George Prescott Bush was campaigning before he knew why. In January, the Fort Worth resident, investor, politico, Navy reservist, and grandson of the 41st president and nephew of the 43rd, announced he was forming an exploratory committee to run for office in Texas. For which office? He didn't say. Weeks went by, and then finally, in the spring, he tweeted a housekeeping update: He would aim to become the state's next land commissioner.
But Bushes aren't groomed from birth to run the General Land Office, even though it is a deceptively powerful agency. Responsible for managing 13 million acres of public land and administering mineral leases, its cachet comes from the fact that almost all of Texas' public lands are controlled by the state, not the federal government. As such, it provides a natural platform for ambitious politicians. And Bush is ambitious. Already, he is being courted by 2016 presidential candidates, traveling out of state for big speeches, and holding court on the Sunday shows. In a state where Democrats haven't won a single statewide race since 1994, George P. is a safe bet on next Tuesday's Election Day.
Zach Dasher, a Republican businessman running for Congress in Louisiana's fifth district, has one major thing going for him: He's the nephew of Phil Robertson, patriarch of the Duck Dynasty clan. And he appears to be squeezing everything he can out of the connection. In a new ad, Robertson, who was suspended by A&E last year over comments he made in a GQ interview on homosexuality and race, holds up a Bible and a rifle, as an acoustic version of "Amazing Grace" plays in the background. "Hey, Louisiana," Robertson says. "Bibles and guns brought us here. And Bibles and guns will keep us here. Zach Dasher believes in both. That's why I'm voting for him."
The ad's content isn't much of a surprise. Dasher has made his faith (and Duck Dynasty ties) a central part of his campaign, has said godlessness is driving America toward "tyranny and death," and worries that the term "YOLO" encourages atheism by discounting the idea of an afterlife. Robertson has also raised money for Dasher, at one fundraiser referring to the candidate as "my little nephew who came from the loins of my sister."
Ahead of a special election for the seat in 2013, Willie Robertson, Dasher's cousin, cut an ad for Rep. Vance McAllister, but the incumbent congressman has fallen out of favor with the family since he was caught on tape kissing a staffer.

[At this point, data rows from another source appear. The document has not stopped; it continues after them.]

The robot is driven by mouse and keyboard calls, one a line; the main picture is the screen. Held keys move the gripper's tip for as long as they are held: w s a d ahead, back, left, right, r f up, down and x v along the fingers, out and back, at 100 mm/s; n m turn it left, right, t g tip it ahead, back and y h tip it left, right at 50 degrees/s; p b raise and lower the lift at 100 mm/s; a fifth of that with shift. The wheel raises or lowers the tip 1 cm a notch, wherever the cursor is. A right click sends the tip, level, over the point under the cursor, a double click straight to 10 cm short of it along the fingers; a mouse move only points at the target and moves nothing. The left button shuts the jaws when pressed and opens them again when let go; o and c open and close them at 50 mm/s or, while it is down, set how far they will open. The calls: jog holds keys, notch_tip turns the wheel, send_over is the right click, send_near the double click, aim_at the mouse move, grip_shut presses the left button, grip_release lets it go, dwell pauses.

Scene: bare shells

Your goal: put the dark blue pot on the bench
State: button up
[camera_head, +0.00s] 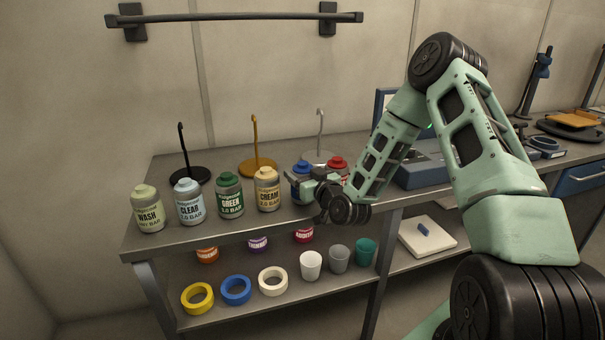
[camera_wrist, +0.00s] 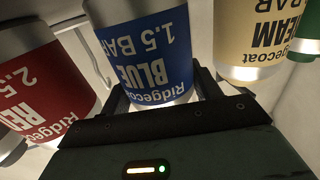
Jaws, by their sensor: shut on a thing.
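The blue pot (camera_head: 301,166) has a blue lid and stands in the row of pots at the bench top (camera_head: 185,240). In the wrist view the pot (camera_wrist: 150,55) shows a blue label reading BLUE 1.5 BAR, upside down, between my two fingers. My gripper (camera_head: 303,187) is shut on this pot. The gripper and wrist hide most of its body in the head view. I cannot tell whether its base touches the bench.
A red pot (camera_head: 337,163) is close on the right and a cream pot (camera_head: 267,189) close on the left. Green (camera_head: 230,196), clear (camera_head: 190,202) and wash (camera_head: 147,209) pots continue leftward. Three hook stands (camera_head: 257,164) are behind. Cups and tape rolls fill the lower shelf.

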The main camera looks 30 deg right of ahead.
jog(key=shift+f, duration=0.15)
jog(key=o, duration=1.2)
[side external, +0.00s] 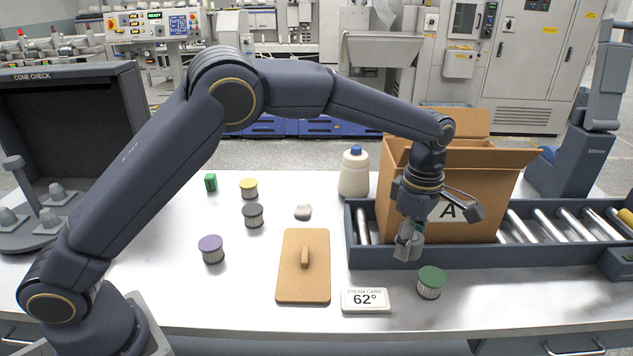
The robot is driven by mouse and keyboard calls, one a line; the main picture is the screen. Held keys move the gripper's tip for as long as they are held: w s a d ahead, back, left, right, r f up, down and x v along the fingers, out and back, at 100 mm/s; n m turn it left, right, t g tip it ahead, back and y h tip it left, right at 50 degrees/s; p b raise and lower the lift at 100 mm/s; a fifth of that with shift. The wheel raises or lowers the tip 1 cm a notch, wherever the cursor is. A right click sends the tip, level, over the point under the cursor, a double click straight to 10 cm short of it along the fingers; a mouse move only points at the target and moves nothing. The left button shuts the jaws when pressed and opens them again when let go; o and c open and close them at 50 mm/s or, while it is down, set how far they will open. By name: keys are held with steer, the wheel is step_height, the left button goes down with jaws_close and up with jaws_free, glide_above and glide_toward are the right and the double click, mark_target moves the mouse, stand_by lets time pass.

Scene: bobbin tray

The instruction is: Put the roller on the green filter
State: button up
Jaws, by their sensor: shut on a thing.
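The green filter (431,283), a short pleated cylinder with a green top, stands upright on the white table at the front right. My gripper (408,250) points down in front of the cardboard box, above and left of the green filter and apart from it. Its fingers are shut on a small greyish piece, which I take to be the roller (404,246). The fingers hide most of that piece, so its full shape is unclear.
Filters with purple (211,249), black (253,215) and yellow (249,188) tops stand at left. A brown board with a handle (304,280) and a card reading 62° (365,301) lie in front. The open box (470,190) sits on a roller conveyor (385,257) behind my gripper.

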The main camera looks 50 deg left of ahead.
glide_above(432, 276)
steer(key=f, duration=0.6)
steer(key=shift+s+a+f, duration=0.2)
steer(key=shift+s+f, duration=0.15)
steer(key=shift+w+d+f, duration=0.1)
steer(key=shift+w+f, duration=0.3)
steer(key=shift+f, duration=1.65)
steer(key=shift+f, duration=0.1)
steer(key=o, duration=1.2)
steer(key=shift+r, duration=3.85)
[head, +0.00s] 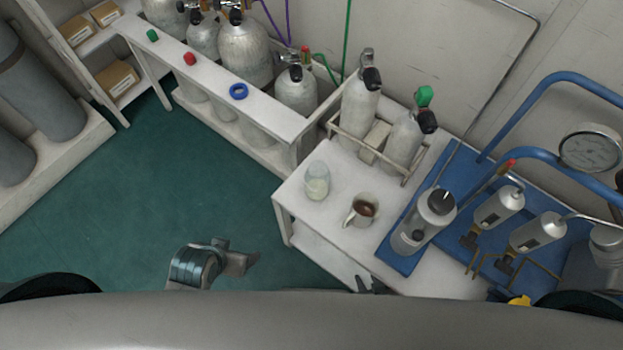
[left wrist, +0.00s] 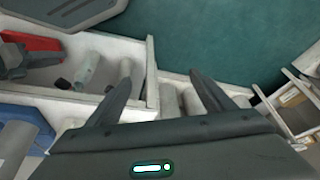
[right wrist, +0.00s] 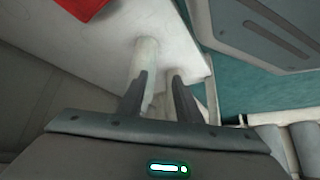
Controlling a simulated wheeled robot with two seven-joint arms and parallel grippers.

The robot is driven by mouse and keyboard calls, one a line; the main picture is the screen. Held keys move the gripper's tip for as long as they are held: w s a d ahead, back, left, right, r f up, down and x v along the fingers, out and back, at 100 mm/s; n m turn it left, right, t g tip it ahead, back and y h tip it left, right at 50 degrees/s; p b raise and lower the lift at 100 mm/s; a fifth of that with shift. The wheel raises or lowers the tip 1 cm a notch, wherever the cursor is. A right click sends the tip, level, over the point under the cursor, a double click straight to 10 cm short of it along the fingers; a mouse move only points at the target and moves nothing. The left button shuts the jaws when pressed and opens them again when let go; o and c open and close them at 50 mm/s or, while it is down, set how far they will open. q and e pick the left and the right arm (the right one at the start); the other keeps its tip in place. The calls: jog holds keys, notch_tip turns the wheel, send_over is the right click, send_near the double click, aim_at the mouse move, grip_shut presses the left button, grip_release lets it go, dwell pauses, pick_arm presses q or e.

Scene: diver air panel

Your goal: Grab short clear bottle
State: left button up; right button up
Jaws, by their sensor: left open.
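The short clear bottle (head: 317,184) stands upright on the white table, with a pale whitish lower part. A mug (head: 362,209) with brown contents stands just right of it. My left gripper (head: 240,260) is left of the table and nearer to me, open and apart from the bottle; its spread fingers show in the left wrist view (left wrist: 165,88). My right gripper (head: 364,284) shows only as dark tips by the table's front edge. In the right wrist view its fingers (right wrist: 158,80) stand apart with a pale post beyond them. I cannot identify the bottle in the wrist views.
A rack with two tanks (head: 362,112) stands behind the bottle. A grey canister (head: 424,222) stands on a blue panel (head: 398,258) to the right. A long white bench (head: 214,88) with several tanks is at the back left. Green floor (head: 150,190) lies clear left of the table.

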South Dakota Senate candidate Rick Weiland (right) at the Rosebud Indian Reservation
Earlier this year, Kevin Killer collected 1,193 signatures to put a referendum on the ballot to change the name of Shannon County, South Dakota. The county, which includes much of the Pine Ridge Indian Reservation, is named for former Dakota Territory Supreme Court Chief Justice Peter Shannon, who was instrumental in the passage of the Dawes Act, which separated American Indians from their land. The proposed new name: Oglala Lakota County, after the tribe that calls Pine Ridge home.
The initiative needs a two-thirds majority to pass. In a county where 93 percent of voters are American Indians, Killer, a Democratic state representative, believes the name change could be a boon for turnout. That would be good news for Democrats in Washington, DC, who see South Dakota as the place where they could save their Senate majority. Rick Weiland, a progressive Democrat, is locked in a tight three-way race against former Republican Gov. Mike Rounds and former Republican Sen. Larry Pressler (who is running as an independent). Weiland is banking on Native Americans—and a string of new reforms that make it easier to vote on reservations—to push him across the finish line.
With 106 weeks until the next presidential election, speculating about a potential Sen. Elizabeth Warren (D-Mass.) candidacy is like going on a long car ride with a six-year-old. "Are you running?" No. "How about now?" No. "Now?" No. "Now?" No. "What about now?" No. "Are you running?" No. "Are you running?" [exasperated sigh] "Aha!"
But Warren does continue to do the things people who are considering a run for president tend to do—flying to Iowa to rally the troops on behalf of Rep. Bruce Braley, for instance, and going on tour to promote a campaign-style book. Her latest venture, a sit-down interview in the next issue of People magazine, isn't going to do much to quiet the speculation, even as she once more downplayed the prospect of a run:
[S]upporters are already lining up to back an "Elizabeth Warren for President" campaign in 2016. But is the freshman senator from Massachusetts herself on board with a run for the White House? Warren wrinkles her nose.
"I don't think so," she tells PEOPLE in an interview conducted at Warren's Cambridge, Massachusetts, home for this week's issue. "If there's any lesson I've learned in the last five years, it's don't be so sure about what lies ahead. There are amazing doors that could open."
She just doesn't see the door of 1600 Pennsylvania Avenue being one of them. Not yet, anyway. "Right now," Warren says, "I'm focused on figuring out what else I can do from this spot" in the U.S. Senate.
"Amazing doors"; "I don't think"; "right now"—what does it all mean? Warren's not really saying anything we haven't heard from her before. But after then-Sen. Barack Obama's furious denials about running for president eight years ago, no one's ready to take "no" for an answer. At least not yet, anyway.